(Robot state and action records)
§ §

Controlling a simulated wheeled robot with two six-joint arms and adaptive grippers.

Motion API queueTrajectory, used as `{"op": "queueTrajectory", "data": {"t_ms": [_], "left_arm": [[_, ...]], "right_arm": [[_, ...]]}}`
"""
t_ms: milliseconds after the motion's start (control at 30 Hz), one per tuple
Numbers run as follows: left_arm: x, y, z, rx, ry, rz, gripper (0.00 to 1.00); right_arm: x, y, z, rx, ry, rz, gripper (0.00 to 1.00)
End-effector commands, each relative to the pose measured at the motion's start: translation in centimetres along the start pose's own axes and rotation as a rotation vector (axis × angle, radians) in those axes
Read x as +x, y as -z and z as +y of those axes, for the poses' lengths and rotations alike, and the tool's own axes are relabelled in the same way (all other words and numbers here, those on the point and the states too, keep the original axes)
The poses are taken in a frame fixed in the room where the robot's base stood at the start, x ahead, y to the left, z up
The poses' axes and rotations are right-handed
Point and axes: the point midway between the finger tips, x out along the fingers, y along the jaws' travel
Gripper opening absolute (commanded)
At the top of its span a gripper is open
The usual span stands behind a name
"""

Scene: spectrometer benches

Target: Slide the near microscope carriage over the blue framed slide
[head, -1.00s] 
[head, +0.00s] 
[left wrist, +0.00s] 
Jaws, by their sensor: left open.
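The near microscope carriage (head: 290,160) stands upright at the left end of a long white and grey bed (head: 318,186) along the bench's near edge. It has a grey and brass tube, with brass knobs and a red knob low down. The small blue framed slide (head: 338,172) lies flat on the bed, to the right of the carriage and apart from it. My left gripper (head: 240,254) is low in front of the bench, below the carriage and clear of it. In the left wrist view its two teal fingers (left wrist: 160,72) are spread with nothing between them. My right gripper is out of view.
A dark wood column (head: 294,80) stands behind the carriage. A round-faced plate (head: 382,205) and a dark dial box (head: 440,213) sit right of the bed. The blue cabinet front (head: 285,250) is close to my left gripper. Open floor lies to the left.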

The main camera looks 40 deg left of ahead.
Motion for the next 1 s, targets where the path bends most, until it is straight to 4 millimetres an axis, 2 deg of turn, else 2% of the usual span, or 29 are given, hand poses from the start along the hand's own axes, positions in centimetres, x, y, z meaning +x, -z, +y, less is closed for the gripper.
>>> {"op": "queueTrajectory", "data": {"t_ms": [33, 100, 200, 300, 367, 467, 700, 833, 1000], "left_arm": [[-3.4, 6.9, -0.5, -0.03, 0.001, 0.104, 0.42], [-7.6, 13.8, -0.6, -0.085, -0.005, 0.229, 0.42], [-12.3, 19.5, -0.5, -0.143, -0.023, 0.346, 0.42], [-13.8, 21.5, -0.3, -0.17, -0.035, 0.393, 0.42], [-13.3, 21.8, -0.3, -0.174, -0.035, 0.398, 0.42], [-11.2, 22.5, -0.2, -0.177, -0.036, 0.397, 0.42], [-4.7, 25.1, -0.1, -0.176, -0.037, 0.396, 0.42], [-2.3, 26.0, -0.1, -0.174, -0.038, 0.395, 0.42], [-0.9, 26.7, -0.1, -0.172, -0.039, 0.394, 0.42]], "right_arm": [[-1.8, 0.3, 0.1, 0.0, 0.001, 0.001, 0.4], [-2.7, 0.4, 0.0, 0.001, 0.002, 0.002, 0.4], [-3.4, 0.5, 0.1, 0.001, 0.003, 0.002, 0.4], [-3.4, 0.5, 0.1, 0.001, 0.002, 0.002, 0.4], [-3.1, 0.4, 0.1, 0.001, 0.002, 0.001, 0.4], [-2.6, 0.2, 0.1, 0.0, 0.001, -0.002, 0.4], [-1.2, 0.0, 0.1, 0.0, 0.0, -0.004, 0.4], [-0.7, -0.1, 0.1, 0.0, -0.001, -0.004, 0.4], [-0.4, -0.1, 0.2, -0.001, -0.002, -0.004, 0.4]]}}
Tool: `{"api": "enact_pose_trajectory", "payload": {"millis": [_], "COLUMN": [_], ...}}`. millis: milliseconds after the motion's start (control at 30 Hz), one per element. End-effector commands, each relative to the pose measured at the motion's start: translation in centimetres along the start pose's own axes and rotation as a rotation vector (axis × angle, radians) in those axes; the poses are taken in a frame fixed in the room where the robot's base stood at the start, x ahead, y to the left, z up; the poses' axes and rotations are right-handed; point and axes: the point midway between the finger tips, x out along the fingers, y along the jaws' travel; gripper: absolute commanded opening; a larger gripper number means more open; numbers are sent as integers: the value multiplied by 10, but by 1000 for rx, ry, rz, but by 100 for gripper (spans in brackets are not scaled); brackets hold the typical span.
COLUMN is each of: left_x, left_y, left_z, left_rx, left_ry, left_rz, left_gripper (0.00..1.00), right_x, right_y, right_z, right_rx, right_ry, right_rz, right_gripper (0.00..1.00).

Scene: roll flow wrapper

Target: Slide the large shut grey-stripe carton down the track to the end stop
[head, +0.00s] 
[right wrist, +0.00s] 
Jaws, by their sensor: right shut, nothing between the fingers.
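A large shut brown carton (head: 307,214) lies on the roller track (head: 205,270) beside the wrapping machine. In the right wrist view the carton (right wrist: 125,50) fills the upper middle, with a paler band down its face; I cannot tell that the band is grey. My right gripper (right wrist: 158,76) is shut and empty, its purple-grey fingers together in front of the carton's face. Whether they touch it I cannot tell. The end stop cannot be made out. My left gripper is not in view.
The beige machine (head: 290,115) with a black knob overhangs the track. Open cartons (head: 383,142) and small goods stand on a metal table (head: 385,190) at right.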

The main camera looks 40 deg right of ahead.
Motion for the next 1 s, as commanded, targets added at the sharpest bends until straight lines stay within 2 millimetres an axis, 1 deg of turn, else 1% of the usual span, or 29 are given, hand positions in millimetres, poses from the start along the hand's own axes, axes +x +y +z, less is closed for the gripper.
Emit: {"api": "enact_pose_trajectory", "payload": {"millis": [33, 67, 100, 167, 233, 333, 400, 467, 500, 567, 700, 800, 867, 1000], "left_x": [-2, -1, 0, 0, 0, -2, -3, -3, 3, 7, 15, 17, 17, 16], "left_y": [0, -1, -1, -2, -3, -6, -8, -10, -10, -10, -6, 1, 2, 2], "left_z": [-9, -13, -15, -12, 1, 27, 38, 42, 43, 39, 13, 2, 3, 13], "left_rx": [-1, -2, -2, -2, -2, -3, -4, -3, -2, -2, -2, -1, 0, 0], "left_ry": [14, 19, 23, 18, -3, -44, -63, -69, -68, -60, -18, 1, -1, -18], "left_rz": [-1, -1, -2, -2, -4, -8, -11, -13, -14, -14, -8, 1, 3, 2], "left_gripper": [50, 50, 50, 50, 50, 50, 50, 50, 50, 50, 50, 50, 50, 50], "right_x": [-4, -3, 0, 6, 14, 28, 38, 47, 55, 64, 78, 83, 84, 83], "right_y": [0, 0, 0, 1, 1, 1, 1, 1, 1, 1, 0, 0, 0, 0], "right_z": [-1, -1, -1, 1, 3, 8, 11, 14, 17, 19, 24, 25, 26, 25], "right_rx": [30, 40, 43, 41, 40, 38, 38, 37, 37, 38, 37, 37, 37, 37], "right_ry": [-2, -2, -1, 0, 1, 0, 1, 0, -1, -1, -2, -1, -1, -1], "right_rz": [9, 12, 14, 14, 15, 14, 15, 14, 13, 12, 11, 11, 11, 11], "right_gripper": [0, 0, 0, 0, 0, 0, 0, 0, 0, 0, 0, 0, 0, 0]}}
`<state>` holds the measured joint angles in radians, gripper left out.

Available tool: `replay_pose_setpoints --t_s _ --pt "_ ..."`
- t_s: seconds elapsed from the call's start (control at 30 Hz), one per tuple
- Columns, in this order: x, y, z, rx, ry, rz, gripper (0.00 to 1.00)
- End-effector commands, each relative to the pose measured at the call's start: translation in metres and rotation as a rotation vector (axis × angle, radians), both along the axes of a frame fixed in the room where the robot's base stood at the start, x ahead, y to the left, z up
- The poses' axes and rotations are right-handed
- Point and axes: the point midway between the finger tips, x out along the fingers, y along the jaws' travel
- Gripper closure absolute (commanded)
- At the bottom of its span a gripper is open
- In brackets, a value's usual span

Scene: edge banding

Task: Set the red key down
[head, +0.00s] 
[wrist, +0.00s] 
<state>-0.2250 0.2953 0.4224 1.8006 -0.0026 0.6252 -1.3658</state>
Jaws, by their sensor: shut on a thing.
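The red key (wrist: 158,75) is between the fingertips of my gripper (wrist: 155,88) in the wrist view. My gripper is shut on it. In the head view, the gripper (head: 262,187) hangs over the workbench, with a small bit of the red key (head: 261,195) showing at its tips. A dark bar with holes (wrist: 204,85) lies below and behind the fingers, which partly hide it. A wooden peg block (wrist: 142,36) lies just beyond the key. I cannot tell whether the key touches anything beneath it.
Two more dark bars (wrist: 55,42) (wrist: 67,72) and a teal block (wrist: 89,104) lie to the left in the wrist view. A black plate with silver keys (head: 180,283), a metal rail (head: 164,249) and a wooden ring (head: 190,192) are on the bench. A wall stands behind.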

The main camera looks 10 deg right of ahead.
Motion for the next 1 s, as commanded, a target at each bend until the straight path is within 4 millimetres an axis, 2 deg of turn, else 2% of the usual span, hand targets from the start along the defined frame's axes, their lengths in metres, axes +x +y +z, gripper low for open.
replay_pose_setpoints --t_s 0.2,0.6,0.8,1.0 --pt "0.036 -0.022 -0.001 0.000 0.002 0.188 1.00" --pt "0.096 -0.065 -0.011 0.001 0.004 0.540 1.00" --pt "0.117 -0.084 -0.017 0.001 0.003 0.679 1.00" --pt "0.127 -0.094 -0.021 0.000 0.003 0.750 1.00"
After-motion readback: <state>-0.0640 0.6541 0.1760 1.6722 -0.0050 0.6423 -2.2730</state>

§ §

Your objective: Copy the lines from the start of the data verbatim, stopping after the line containing "t_ms: milliseconds after".

Result:
Controlling a simulated wheeled robot with two six-joint arms and adaptive grippers.

Motion API queueTrajectory, used as `{"op": "queueTrajectory", "data": {"t_ms": [_], "left_arm": [[_, ...]], "right_arm": [[_, ...]]}}`
"""
t_ms: milliseconds after the motion's start (control at 30 Hz), one per tuple

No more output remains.